(Entries from a robot dataset)
----
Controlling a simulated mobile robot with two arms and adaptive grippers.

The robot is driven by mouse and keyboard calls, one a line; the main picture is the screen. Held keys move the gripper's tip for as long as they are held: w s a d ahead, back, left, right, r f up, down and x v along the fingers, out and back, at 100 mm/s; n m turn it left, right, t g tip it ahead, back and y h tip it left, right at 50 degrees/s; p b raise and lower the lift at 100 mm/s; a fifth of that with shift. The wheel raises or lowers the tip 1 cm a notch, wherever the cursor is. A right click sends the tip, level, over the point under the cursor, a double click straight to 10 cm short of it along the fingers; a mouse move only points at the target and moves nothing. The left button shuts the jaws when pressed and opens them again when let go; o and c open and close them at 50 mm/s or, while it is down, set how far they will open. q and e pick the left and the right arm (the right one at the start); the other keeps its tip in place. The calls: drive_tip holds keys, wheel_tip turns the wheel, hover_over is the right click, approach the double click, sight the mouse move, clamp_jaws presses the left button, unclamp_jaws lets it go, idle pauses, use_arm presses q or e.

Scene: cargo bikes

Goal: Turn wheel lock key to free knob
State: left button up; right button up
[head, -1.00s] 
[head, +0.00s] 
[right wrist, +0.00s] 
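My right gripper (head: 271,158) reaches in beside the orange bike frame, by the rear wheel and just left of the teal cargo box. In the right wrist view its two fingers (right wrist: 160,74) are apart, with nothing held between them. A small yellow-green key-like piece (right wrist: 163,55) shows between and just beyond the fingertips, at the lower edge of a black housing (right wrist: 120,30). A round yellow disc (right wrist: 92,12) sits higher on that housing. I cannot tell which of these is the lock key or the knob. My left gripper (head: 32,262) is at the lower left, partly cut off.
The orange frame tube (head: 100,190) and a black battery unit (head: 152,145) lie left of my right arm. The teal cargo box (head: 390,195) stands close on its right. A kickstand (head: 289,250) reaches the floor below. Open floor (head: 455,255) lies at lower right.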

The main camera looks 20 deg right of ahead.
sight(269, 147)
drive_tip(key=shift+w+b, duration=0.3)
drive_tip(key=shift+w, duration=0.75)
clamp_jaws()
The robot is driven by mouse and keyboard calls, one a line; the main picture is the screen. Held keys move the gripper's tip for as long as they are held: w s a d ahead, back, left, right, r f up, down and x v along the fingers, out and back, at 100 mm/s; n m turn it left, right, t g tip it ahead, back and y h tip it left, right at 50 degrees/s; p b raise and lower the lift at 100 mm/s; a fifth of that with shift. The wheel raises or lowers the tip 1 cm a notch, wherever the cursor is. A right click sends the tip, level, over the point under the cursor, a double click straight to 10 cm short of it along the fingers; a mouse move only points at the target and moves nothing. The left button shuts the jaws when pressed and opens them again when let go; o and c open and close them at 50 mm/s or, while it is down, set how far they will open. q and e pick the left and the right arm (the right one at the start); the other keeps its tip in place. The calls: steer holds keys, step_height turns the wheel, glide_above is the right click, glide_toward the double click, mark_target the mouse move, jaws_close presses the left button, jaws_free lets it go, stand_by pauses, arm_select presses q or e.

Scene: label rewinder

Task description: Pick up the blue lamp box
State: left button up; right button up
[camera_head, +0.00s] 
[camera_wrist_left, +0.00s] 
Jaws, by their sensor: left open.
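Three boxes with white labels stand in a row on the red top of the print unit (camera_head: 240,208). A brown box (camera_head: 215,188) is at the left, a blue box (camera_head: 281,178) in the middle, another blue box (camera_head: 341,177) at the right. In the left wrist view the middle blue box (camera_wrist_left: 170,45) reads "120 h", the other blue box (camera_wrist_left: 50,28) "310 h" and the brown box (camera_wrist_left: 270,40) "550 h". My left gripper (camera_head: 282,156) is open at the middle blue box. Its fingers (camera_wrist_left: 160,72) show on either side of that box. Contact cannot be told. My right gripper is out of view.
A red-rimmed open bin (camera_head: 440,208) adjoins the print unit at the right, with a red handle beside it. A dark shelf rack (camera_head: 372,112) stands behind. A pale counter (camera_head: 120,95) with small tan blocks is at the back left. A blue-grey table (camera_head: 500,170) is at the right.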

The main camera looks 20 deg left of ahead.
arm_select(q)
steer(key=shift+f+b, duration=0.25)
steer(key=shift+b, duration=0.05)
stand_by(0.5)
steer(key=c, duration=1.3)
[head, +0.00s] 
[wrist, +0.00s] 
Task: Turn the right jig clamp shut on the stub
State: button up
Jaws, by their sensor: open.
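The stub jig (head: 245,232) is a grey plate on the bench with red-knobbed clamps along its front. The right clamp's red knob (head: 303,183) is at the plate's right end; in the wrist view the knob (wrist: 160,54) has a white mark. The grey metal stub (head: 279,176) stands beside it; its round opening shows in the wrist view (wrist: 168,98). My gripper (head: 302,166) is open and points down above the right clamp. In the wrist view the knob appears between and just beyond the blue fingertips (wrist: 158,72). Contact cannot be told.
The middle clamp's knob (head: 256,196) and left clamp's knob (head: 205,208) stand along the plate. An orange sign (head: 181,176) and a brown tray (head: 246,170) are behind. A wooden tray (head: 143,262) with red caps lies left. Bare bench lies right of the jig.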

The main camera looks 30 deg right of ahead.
----
## GOAL
How many lines of the listing above include the word "Scene"? State the number and nothing else.

## SOLVED EXERCISE
2